Allowing to release blocks < 128 bytes helps in situations where a lot
of small chunks would not have been reclaimed if not for a forced
reclaiming.
Additionally change some `CHECK` to `DCHECK` and rearrange a bit the
code.
I didn't experience any regressions in my benchmarks.
Differential Revision: https://reviews.llvm.org/D93141
Added:
Modified:
compiler-rt/lib/scudo/standalone/primary32.h
compiler-rt/lib/scudo/standalone/primary64.h
compiler-rt/lib/scudo/standalone/release.h
Removed:
################################################################################
diff --git a/compiler-rt/lib/scudo/standalone/primary32.h b/compiler-rt/lib/scudo/standalone/primary32.h
index 016a96bd2dfa..0db95d2e1f11 100644
--- a/compiler-rt/lib/scudo/standalone/primary32.h
+++ b/compiler-rt/lib/scudo/standalone/primary32.h
@@ -76,17 +76,12 @@ class SizeClassAllocator32 {
if (UNLIKELY(!getRandom(reinterpret_cast<void *>(&Seed), sizeof(Seed))))
Seed = static_cast<u32>(
Time ^ (reinterpret_cast<uptr>(SizeClassInfoArray) >> 6));
- const uptr PageSize = getPageSizeCached();
for (uptr I = 0; I < NumClasses; I++) {
SizeClassInfo *Sci = getSizeClassInfo(I);
Sci->RandState = getRandomU32(&Seed);
// Sci->MaxRegionIndex is already initialized to 0.
Sci->MinRegionIndex = NumRegions;
- // See comment in the 64-bit primary about releasing smaller size classes.

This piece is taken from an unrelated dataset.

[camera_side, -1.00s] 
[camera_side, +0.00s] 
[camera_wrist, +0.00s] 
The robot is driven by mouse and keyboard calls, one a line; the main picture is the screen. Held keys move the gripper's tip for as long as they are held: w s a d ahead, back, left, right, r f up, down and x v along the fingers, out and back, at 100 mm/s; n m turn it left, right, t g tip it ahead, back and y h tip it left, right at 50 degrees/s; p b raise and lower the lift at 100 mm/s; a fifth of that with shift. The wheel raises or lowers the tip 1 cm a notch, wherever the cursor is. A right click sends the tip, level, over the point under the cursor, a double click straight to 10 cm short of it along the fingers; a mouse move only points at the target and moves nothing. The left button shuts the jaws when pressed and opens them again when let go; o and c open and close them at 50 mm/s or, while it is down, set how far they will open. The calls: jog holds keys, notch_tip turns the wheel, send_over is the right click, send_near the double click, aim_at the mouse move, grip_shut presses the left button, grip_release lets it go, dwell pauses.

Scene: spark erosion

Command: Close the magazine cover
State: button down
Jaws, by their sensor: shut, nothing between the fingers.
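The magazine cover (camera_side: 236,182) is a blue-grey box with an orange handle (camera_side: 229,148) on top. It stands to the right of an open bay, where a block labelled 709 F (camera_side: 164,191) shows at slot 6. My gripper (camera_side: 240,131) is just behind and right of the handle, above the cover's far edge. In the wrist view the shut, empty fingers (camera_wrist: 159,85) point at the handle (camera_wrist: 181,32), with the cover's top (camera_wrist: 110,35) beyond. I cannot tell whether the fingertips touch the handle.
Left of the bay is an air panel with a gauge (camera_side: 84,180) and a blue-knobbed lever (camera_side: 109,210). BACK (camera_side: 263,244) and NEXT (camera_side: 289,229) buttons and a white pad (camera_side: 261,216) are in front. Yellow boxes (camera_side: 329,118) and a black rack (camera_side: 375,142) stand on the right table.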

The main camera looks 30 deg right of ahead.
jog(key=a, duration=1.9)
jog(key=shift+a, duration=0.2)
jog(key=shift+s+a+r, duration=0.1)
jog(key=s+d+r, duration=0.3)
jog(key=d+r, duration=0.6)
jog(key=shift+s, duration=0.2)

- Sci->CanRelease = (I != SizeClassMap::BatchClassId) &&
- (getSizeByClassId(I) >= (PageSize / 32));
- if (Sci->CanRelease)
- Sci->ReleaseInfo.LastReleaseAtNs = Time;
+ Sci->ReleaseInfo.LastReleaseAtNs = Time;
}
setOption(Option::ReleaseInterval, static_cast<sptr>(ReleaseToOsInterval));
}
@@ -137,7 +132,7 @@ class SizeClassAllocator32 {
ScopedLock L(Sci->Mutex);
Sci->FreeList.push_front(B);
Sci->Stats.PushedBlocks += B->getCount();
- if (Sci->CanRelease)
+ if (ClassId != SizeClassMap::BatchClassId)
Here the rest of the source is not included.